WHAT THE TASK ASKS
Locate the line that contains "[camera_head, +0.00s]" and the line that contains "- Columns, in". Copy both of them exactly, together with every line between them, and no others.

SOURCE DATA
-=-=-
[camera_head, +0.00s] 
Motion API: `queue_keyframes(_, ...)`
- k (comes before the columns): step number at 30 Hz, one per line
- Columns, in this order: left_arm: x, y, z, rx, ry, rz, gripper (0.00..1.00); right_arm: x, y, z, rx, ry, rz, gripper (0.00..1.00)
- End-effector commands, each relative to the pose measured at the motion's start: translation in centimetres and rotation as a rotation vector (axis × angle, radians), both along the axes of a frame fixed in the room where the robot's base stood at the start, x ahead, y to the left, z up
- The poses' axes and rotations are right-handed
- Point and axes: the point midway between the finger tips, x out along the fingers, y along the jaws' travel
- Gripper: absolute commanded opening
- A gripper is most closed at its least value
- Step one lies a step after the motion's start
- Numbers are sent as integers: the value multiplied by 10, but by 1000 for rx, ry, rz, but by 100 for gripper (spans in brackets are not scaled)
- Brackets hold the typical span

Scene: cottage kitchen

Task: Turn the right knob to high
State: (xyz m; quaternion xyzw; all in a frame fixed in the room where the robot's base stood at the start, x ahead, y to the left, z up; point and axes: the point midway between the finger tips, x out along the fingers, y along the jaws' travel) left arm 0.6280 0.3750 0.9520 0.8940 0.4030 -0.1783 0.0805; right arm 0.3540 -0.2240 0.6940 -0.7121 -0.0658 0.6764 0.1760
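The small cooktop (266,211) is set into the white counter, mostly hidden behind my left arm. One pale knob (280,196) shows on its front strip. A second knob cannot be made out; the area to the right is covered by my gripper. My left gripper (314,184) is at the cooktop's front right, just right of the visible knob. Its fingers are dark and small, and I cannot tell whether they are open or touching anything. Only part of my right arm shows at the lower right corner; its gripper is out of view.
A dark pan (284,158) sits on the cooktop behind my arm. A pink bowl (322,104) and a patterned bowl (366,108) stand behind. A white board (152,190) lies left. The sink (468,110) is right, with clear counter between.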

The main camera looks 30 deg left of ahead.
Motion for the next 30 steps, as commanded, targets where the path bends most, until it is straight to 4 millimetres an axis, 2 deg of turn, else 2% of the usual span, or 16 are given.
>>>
-=-=-
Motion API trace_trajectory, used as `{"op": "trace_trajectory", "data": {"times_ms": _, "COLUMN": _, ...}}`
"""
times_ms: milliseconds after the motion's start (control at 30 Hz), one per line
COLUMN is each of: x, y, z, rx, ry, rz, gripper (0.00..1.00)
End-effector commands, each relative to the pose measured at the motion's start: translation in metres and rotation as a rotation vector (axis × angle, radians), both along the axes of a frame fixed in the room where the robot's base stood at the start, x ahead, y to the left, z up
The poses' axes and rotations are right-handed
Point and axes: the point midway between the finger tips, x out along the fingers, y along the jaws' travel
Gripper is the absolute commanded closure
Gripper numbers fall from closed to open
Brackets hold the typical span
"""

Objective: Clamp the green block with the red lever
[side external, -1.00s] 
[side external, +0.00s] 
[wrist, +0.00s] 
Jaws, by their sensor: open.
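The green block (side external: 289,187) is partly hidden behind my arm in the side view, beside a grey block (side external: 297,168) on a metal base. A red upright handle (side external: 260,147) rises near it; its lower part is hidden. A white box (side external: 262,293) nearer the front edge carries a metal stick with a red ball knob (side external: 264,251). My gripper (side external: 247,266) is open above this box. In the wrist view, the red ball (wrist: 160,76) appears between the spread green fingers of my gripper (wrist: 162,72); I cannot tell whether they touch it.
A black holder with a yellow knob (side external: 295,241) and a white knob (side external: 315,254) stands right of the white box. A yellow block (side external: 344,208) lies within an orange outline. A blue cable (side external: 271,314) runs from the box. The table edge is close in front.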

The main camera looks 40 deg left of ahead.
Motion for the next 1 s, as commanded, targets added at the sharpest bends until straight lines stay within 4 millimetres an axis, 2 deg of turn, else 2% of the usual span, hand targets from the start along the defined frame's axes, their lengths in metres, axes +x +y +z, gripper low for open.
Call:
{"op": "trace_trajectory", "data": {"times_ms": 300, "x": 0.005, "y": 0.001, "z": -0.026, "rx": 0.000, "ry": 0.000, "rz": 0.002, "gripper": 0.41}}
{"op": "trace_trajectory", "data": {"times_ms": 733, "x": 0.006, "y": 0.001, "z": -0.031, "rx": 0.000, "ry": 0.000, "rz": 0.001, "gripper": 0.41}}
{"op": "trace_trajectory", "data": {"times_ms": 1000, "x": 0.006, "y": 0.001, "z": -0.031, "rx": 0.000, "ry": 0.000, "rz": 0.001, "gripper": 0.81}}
-=-=-
FULL ANSWER
[camera_head, +0.00s] 
Motion API: `queue_keyframes(_, ...)`
- k (comes before the columns): step number at 30 Hz, one per line
- Columns, in this order: left_arm: x, y, z, rx, ry, rz, gripper (0.00..1.00); right_arm: x, y, z, rx, ry, rz, gripper (0.00..1.00)

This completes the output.